(Entries from a robot dataset)
-- -- --

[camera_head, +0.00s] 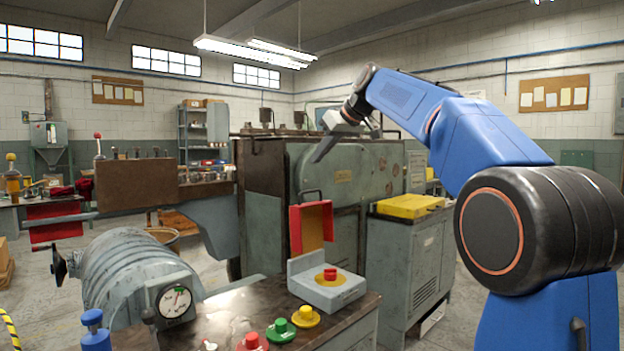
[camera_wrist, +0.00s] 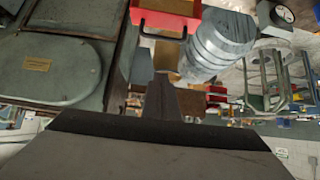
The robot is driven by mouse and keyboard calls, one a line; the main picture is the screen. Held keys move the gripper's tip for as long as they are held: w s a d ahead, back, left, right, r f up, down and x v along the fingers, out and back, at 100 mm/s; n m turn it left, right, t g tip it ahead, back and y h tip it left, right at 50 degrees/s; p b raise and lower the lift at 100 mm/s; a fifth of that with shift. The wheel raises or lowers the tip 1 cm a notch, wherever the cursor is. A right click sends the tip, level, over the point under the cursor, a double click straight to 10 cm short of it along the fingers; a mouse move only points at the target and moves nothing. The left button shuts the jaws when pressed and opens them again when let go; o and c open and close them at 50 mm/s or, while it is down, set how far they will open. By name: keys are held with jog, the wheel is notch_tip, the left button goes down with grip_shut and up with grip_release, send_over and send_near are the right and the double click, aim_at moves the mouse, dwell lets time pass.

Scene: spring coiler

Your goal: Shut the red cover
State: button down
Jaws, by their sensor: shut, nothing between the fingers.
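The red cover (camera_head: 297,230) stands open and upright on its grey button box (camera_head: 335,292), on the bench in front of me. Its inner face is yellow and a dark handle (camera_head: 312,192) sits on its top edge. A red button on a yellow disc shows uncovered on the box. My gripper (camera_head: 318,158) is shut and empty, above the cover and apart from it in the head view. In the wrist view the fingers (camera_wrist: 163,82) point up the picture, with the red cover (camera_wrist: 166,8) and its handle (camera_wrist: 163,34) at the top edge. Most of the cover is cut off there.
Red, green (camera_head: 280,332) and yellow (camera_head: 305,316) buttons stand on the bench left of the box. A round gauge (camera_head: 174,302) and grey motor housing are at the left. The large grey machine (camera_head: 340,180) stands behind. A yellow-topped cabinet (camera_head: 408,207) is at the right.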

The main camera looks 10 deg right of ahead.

-- -- --

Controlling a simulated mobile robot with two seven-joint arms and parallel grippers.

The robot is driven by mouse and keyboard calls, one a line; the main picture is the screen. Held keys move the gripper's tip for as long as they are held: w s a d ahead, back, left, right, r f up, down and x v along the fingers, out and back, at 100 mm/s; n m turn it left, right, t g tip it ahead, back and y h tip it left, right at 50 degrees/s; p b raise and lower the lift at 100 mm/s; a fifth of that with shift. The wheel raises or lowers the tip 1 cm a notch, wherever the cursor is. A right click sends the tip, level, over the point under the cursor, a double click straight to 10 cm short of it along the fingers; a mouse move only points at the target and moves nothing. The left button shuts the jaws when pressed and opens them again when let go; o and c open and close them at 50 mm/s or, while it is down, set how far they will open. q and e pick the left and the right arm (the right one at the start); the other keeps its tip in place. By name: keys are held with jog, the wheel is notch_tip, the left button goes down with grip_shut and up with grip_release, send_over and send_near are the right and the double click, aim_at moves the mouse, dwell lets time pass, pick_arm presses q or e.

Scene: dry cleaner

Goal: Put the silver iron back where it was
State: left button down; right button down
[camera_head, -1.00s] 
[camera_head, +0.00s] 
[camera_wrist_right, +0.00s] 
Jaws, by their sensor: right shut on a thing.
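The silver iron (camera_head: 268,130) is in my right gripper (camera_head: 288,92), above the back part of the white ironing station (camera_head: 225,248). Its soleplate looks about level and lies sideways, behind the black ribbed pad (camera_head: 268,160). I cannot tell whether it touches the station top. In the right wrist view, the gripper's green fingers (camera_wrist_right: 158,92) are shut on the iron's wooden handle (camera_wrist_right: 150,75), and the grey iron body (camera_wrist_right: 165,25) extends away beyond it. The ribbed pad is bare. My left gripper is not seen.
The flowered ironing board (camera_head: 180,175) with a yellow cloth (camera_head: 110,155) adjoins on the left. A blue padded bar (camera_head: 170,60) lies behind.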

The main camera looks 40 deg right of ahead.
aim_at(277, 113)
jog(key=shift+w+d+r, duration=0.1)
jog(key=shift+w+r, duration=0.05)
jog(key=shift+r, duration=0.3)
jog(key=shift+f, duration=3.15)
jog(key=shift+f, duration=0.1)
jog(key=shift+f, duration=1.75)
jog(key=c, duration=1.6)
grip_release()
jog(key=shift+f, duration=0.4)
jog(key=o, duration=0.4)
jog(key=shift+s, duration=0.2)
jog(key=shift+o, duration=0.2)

-- -- --

Directions for this task ▸
Pull every line containing the word "State" out of the material and copy it.

Exercise response ▸
State: button down
State: left button down; right button down

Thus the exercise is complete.